Step 1: Locate all BQ-touch points in the repo

Search the repo for:
  • BigQuery client initialization (google.cloud.bigquery, bigquery.Client)
  • Table/view creation SQL (CREATE TABLE, CREATE VIEW, MERGE, INSERT)
  • ETL loaders (load_table_from_dataframe, load_table_from_file, insert_rows)
  • Schema definitions (integration/bigquery/schemas/*.json)
  • Dataset/table name constants
  • Any “Excel → DataFrame → BQ” loaders (indirect path)
  • Any references to sheet names like “Agent Commissions”, “Full Detail”, etc. (even if indirect)
  • Views that align with Excel outputs (e.g., analytics_agent_report_v5 matches “V5 Excel output”)
Output a list of file paths + short notes on what each file does.

Step 2: Extract the contract

For each table/view involved:
  • Dataset name
  • Table/view name
  • Column list (in order if order matters)
  • Data types (STRING/NUMERIC/DATE/etc.)
  • Key constraints (unique keys, required fields, partitioning fields if present)
  • Source mapping: Which Repo B outputs (CSV/DataFrame columns) map to BQ columns
  • Any transforms/normalizations applied before load
If the schema is defined in SQL, copy the column definitions (no long dumps—just the schema blocks). If it’s inferred from pandas, list the final output columns and the intended BQ type. Focus Areas:
  • payroll_raw.stage1_snapshots (raw ingestion layer)
  • payroll_processed.stage3_snapshots (TPA-normalized data)
  • payroll_analytics.ceo_metrics (executive KPIs)
  • payroll_analytics.growth_loss (employee churn analysis)
  • Key views: analytics_agent_report_v5, analytics_ceo_snapshot, etc.

Step 2.5: Document Data Flow

Document the actual data flow:
Repo B Engine → CSV Snapshots → BigQuery ETL Loader → BigQuery Tables
Repo B Excel → (human consumption, not direct BQ input)
Views: Some views align with Excel outputs (e.g., `agent_report_v5` matches V5 Excel)

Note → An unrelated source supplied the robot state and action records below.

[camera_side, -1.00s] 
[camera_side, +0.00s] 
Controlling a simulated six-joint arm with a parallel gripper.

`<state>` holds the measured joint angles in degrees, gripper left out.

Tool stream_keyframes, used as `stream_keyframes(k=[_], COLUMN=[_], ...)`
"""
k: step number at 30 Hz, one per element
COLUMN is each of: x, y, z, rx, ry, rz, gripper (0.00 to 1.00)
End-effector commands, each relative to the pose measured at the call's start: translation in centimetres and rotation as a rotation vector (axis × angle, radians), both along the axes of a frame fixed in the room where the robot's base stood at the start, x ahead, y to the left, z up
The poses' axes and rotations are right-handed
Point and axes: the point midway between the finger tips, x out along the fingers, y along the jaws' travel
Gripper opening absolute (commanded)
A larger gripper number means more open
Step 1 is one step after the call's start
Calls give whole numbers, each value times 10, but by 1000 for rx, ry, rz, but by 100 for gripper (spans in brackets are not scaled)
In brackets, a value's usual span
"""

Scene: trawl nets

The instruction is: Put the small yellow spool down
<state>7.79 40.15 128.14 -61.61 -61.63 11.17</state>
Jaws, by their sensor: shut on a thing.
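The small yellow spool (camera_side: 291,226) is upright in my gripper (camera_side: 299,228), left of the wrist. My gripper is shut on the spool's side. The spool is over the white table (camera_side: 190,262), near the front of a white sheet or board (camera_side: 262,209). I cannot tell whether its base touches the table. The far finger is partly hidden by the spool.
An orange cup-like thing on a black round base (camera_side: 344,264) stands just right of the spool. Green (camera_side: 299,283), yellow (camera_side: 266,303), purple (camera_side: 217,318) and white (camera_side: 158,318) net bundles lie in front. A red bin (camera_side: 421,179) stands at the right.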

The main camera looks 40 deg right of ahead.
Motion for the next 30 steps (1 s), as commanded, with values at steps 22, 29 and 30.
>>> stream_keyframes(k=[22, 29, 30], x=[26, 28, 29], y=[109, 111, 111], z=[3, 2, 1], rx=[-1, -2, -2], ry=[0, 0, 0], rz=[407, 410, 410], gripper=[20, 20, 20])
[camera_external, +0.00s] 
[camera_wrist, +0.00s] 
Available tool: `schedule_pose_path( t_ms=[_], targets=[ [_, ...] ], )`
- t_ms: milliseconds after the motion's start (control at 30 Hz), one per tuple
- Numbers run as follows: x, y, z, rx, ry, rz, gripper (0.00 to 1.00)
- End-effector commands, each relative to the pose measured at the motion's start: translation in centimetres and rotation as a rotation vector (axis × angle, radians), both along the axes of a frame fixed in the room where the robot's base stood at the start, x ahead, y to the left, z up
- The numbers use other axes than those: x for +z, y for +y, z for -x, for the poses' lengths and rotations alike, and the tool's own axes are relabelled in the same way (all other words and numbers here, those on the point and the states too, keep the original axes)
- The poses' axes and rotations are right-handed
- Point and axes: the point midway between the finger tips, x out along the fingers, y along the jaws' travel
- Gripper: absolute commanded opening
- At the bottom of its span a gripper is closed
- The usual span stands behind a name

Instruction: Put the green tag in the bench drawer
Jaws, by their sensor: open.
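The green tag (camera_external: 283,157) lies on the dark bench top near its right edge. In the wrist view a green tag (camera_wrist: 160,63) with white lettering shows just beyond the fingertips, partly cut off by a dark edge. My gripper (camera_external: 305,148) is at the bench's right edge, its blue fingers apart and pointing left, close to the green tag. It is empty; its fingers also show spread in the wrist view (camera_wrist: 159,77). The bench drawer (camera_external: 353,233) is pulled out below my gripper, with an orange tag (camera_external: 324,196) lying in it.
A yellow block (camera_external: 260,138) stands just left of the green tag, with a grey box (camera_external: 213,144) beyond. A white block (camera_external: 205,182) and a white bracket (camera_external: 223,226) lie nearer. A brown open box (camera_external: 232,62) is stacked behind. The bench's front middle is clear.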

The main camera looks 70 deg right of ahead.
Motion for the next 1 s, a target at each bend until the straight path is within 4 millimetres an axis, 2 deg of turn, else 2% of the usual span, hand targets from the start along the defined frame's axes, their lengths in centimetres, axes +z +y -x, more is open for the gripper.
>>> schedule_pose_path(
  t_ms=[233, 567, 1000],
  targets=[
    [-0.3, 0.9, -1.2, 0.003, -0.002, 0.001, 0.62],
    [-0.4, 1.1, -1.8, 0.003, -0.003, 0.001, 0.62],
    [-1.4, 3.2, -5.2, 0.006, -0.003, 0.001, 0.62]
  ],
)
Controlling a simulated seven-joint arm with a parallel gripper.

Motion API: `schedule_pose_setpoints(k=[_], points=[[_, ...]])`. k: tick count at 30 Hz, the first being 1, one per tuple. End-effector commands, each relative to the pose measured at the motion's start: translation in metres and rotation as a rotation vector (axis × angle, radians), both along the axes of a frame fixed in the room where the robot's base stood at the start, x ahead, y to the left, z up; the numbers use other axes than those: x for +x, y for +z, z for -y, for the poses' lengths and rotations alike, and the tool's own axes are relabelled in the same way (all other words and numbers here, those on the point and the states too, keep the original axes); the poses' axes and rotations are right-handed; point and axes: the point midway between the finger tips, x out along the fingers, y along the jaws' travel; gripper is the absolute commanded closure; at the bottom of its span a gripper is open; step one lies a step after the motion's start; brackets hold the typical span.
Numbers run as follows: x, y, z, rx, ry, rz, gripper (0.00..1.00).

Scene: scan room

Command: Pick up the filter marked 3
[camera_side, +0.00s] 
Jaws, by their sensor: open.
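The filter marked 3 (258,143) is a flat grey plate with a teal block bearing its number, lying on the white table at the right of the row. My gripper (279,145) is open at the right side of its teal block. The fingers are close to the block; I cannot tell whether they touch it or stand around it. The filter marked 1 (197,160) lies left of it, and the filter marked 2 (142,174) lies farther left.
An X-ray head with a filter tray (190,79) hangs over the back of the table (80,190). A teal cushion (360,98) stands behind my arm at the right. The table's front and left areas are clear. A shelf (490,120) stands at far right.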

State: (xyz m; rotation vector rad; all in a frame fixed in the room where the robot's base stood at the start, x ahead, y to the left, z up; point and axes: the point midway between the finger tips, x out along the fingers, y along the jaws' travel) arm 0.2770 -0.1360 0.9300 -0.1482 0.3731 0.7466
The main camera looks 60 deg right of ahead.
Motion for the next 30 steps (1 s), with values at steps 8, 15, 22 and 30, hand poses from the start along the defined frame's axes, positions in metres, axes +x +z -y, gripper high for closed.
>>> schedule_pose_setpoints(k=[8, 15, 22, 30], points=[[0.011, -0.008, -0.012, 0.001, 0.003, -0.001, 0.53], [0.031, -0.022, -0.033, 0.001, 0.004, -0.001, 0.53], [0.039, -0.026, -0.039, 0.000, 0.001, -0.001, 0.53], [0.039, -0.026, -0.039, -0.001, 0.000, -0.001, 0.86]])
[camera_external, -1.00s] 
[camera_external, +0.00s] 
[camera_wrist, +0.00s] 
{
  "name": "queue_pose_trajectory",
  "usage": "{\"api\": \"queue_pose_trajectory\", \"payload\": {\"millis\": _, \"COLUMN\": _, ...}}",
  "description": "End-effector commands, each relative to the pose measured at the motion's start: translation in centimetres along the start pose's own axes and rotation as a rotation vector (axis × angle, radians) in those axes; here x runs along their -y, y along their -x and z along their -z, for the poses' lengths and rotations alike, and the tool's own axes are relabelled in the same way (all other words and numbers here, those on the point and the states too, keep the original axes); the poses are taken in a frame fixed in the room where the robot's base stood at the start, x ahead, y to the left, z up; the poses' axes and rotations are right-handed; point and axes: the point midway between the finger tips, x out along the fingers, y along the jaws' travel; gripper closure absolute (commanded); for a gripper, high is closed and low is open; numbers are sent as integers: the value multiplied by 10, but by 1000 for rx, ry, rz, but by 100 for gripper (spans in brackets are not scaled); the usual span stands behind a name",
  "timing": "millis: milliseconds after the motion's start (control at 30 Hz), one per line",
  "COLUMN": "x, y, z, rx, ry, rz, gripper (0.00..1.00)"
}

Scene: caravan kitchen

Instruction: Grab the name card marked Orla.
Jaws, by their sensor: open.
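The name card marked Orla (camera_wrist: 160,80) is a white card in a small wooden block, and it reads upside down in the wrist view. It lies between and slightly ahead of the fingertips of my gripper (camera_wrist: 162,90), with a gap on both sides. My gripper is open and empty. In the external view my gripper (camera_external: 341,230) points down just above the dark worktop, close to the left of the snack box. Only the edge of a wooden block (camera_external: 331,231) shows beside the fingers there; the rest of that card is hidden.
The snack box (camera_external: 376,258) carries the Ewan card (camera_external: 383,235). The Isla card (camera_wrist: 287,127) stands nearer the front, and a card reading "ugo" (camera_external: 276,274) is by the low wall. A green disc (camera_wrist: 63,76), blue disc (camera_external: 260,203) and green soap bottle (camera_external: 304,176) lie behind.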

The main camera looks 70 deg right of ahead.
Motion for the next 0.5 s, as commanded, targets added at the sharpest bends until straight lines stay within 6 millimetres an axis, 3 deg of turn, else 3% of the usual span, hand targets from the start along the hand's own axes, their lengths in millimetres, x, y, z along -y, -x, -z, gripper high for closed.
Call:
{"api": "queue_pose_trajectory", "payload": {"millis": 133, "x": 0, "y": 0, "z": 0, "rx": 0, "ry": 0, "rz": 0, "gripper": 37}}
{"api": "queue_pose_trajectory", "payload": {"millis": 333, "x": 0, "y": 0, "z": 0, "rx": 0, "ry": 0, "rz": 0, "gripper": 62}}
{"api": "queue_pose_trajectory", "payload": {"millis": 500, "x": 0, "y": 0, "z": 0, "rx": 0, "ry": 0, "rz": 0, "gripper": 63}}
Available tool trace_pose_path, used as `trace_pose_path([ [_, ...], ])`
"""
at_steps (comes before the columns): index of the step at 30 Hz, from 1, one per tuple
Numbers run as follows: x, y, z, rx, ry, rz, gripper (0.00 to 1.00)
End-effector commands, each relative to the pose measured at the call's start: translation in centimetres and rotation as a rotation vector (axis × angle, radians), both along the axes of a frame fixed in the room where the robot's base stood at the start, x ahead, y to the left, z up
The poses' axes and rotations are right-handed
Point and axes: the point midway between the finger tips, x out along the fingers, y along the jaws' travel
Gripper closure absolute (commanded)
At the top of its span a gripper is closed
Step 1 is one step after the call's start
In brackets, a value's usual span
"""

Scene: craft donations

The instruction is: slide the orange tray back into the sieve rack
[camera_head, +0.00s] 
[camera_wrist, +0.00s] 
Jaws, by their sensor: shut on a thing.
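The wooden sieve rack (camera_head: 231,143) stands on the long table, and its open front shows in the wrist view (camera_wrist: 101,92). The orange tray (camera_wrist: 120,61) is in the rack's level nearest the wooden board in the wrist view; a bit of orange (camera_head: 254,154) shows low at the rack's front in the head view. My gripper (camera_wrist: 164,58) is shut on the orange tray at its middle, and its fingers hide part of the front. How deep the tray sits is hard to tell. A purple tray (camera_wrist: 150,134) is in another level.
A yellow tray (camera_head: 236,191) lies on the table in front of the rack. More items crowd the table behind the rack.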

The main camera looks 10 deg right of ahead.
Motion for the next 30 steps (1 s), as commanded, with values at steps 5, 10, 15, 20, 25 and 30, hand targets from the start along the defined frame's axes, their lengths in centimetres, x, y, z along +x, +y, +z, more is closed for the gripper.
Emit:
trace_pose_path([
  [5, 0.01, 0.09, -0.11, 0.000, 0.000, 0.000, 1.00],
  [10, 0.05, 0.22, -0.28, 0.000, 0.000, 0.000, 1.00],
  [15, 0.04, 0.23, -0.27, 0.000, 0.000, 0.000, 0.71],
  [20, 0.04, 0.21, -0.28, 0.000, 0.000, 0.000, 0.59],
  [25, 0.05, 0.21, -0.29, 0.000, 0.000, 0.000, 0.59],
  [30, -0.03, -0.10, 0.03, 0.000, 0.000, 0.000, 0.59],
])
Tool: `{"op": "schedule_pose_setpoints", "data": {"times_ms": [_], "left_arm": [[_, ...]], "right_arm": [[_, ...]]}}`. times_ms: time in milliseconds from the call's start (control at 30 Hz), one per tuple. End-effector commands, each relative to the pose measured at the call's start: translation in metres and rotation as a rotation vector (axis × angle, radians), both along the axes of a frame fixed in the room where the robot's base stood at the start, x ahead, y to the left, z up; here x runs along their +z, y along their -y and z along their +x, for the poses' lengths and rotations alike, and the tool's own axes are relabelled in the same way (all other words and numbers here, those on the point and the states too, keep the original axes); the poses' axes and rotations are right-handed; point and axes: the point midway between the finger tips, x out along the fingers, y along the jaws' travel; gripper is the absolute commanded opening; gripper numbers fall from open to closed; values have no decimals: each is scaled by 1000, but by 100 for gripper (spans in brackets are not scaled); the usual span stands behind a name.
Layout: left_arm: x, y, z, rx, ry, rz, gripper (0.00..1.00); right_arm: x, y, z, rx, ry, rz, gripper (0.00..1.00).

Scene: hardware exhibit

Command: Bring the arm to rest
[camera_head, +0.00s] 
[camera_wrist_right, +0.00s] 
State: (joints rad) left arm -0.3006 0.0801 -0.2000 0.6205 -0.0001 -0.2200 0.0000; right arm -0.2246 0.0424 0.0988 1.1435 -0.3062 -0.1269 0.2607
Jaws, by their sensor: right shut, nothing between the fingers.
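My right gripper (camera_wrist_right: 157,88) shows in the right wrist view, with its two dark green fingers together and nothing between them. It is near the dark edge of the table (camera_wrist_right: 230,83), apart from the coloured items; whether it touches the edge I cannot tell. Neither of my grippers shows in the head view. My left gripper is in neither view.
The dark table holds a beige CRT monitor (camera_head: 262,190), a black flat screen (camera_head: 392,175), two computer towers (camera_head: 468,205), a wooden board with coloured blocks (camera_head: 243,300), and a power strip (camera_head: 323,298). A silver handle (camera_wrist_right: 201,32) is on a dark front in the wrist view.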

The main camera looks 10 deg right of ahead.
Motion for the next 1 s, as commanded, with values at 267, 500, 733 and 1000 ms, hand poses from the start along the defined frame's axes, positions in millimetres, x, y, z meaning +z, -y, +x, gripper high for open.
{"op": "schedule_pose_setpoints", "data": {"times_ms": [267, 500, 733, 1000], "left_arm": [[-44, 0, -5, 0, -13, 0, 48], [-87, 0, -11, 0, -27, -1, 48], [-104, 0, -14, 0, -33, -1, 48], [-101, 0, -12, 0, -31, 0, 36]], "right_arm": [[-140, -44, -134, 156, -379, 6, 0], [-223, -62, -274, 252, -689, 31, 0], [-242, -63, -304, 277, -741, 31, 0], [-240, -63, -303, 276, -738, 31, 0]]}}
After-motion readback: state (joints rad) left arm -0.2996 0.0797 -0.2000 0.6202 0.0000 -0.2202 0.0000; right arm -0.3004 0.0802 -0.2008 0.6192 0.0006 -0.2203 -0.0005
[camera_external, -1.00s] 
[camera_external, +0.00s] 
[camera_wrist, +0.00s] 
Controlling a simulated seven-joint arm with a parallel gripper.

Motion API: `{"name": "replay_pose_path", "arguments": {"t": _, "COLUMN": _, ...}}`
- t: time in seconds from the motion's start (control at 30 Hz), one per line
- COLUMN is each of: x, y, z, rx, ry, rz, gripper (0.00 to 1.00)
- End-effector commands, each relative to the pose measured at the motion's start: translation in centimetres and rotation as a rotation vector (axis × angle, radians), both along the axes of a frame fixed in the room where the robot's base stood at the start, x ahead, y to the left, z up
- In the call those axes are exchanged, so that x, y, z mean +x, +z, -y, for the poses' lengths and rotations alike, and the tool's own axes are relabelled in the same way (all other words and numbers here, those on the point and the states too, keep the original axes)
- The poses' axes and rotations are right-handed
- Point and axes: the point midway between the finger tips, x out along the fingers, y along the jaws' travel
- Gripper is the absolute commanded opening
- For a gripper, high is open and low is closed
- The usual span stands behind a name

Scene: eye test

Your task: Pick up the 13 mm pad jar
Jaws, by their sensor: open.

Step 3: Identify Excel dependencies explicitly

Find any code that:
  • Reads Excel sheets by name (for any purpose, even if not direct BQ input)
  • Assumes specific sheet names in Repo B outputs
  • Assumes specific columns inside those sheets
Note: BigQuery primarily loads from CSV/DataFrame sources, not Excel directly. Excel sheet names are documented for completeness and downstream process compatibility. Produce:
  • REQUIRED_SHEETS (exact strings, if any)
  • REQUIRED_COLUMNS per sheet (if any)
  • OPTIONAL sheets/columns
  • Mapping: Excel sheet/column → CSV/DataFrame column → BigQuery column

Step 4: Produce the deliverable

Create docs/BQ_CONTRACT.md containing:
  • Source of truth section (where schema came from: SQL files, JSON schemas, Python code)
  • Data Flow section (Repo B → CSV → BQ path)
  • Tables/Views section (with full schema details)
  • Excel Dependencies section (sheet names, columns, mappings - even if indirect)
  • CSV/DataFrame Mappings section (column mappings from Repo B outputs to BQ)
  • Change Policy: what Repo B can add (extras) vs must not change

Constraints

  • Do NOT change any production code in this task.
  • This is read-only extraction + documentation only.
  • Document both direct and indirect dependencies (even if Excel isn’t directly loaded).

Deliverables

  1. docs/BQ_CONTRACT.md - Complete contract document
  2. A short summary in the terminal: “What BQ expects / What Repo B must preserve”

Why This Sequencing

  • It de-risks “Agent Commissions” vs “Agent2 Breakdown” naming decisions
  • It prevents breaking ingestion jobs that may be hardcoded
  • It gives us an audit artifact (“contract”) we can pin to a tag/commit
  • It documents the actual data flow (CSV/DataFrame → BQ, not Excel → BQ directly)
Once Cursor returns docs/BQ_CONTRACT.md, we’ll use it to finalize the mapping layer with zero guesswork.